Chris Burnett Associates undertakes restoration of 19th century 'hidden gem'

Chris Burnett of Chris Burnett Associates (CBA)

A Shocklach-based landscape architects firm has played a pivotal role in the revival of the ‘hidden gem’ Swiss Garden in Bedfordshire.

Chris Burnett Associates (CBA), one of the North West’s leading specialists in the restoration of historic landscapes, undertook the historically accurate restoration of the reknowned 19th century landscape.

Now owned by the Shuttleworth Trust, the nine acre landscape was originally created in the 1820s by Lord Ongley as a Swiss idyll within Old Warden Park, near Biggleswade, but stood neglected for much of the 20th century.

Under the ambitious restoration, CBA was responsible for the specification of tens of thousands of trees, shrubs herbaceous plants and bulbs appropriate for a regency ‘picturesque garden’ and the delivery of a complex nine month landscape contract.

The Swiss Cottage in Swiss Garden restored by Chris Burnett Associates
 

Funded by a £2.8m Heritage Lottery Fund (HLF) grant, the restoration has also seen the repair and conservation of the garden’s 13 listed buildings and ornamental structures including the Swiss Cottage.

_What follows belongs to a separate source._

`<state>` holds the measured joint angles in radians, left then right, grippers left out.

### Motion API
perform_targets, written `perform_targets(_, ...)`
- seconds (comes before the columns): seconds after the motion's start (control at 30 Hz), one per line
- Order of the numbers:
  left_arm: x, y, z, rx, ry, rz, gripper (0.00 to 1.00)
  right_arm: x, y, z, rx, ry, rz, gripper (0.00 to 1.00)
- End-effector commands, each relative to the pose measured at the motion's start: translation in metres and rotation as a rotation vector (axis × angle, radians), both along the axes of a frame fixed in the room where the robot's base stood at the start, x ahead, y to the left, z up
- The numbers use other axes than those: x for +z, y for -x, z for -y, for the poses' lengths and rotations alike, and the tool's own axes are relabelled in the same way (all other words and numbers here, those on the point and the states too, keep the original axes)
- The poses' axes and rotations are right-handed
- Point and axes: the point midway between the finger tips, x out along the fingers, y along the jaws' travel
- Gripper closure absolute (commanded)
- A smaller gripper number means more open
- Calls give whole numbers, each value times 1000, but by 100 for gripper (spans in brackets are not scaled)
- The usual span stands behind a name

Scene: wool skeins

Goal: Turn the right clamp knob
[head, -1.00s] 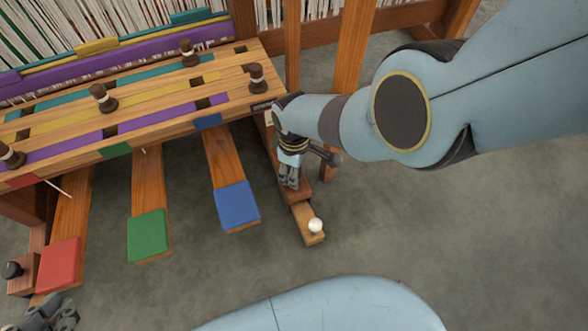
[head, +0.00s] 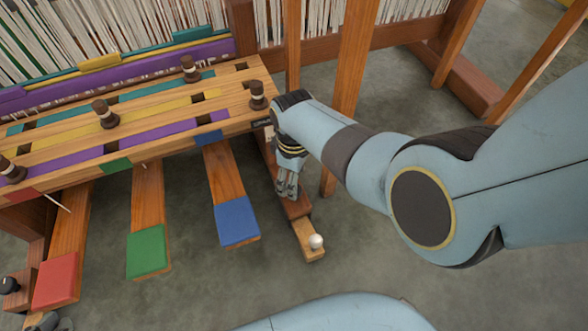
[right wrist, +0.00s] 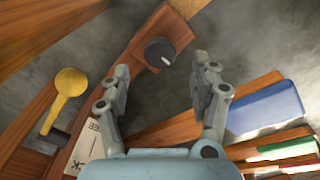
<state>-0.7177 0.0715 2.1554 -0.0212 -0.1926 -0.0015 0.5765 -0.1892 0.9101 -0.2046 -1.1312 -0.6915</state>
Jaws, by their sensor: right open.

The garden reopened to the public on Thursday July 31 and has been hailed as a ‘hidden gem’ by HLF East of England.

Principal consultant Chris Burnett said: ““We have been privileged to be involved in this complex restoration, to achieve what is now a breathtaking, horticultural masterpiece.

“As specialists in the field of historic landscape restoration we brought our expertise to bear to ensure we did not destroy the maturity of the garden whilst making it come alive in the true spirit of the 19th century vision.

“We are delighted that we have been able to play a key part in ensuring that this garden is passed down intact to future generations.

In a further prestigious commission, CBA also recently delivered a conservation plan for Peel Park in Salford – opened in 1846 as one of Britain’s first public parks - as part of Salford City Council’s bid for Heritage Lottery funding to restore the park to its 19th century structure.